# Start of Material for this task
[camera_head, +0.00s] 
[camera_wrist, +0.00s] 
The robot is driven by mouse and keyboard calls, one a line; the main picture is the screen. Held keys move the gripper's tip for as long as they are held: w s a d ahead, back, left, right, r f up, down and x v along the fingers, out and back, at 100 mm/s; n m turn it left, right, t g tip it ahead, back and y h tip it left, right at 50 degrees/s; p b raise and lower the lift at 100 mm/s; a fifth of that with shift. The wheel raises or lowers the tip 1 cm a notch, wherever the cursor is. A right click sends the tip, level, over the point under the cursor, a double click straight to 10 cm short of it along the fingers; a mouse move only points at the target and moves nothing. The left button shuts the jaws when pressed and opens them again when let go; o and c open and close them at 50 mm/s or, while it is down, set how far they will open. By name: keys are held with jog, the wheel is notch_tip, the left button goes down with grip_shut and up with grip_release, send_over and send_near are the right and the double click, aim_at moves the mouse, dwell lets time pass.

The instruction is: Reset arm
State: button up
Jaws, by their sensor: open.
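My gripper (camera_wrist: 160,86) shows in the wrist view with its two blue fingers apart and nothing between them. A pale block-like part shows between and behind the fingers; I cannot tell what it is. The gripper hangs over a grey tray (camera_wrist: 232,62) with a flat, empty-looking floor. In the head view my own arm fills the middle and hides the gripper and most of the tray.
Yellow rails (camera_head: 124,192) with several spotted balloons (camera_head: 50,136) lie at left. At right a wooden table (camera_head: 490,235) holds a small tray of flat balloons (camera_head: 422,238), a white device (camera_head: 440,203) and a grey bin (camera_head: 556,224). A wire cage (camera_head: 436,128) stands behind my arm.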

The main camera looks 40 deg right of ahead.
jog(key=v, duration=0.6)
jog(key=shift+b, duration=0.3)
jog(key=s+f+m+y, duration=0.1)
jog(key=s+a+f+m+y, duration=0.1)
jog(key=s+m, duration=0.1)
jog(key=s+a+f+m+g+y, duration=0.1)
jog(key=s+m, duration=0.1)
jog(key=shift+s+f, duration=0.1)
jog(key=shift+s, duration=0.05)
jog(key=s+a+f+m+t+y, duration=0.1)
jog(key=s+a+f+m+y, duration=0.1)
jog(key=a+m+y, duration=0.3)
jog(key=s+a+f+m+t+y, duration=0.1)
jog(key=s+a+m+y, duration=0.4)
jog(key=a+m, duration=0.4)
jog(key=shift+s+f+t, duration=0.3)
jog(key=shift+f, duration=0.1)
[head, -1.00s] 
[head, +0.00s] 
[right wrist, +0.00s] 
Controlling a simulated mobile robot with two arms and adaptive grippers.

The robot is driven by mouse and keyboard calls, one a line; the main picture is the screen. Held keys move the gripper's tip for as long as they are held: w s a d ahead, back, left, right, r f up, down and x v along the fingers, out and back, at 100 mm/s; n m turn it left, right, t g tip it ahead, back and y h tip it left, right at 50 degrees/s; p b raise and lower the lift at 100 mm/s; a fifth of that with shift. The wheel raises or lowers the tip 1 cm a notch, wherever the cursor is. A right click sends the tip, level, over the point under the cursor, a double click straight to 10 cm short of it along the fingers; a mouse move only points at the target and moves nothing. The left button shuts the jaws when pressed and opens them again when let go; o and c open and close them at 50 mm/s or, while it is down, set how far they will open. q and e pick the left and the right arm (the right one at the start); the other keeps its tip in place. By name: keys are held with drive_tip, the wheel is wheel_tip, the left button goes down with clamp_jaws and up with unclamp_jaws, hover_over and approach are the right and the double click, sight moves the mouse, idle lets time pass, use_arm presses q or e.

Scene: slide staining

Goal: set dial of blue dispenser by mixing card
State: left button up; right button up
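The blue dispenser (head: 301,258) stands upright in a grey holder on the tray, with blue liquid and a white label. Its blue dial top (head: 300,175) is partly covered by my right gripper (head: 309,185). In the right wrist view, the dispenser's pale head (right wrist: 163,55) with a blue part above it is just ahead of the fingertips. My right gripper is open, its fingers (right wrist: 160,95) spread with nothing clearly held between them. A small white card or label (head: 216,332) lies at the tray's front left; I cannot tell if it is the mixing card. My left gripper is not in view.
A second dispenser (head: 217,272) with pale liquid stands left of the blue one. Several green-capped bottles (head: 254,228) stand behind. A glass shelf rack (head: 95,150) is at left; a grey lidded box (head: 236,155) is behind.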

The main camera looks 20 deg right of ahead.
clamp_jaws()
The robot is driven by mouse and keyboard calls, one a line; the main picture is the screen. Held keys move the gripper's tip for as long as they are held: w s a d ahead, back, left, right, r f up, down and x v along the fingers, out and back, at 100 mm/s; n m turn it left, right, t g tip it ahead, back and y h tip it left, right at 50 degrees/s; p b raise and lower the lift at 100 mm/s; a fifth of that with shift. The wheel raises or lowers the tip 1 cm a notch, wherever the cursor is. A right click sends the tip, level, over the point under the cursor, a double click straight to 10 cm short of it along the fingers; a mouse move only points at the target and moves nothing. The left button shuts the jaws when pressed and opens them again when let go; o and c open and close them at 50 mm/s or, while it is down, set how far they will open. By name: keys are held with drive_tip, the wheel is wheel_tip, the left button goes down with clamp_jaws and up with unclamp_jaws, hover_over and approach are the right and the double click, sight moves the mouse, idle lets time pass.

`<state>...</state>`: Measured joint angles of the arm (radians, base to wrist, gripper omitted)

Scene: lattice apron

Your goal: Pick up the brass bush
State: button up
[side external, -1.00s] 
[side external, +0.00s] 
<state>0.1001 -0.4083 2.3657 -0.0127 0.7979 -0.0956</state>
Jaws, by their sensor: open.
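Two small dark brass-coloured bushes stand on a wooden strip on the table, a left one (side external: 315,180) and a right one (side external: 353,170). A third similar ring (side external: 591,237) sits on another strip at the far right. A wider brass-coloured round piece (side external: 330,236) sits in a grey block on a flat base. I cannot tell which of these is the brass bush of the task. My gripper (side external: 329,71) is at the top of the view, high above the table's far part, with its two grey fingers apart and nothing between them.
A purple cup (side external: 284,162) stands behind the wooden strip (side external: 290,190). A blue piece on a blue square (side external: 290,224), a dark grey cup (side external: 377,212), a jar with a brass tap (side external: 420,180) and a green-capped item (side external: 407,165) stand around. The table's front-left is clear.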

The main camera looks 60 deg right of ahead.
# End of Material for this task
→ The problem
In the entries above, identify every line with the string "Scene".

→ Exercise solution
Scene: slide staining
Scene: lattice apron

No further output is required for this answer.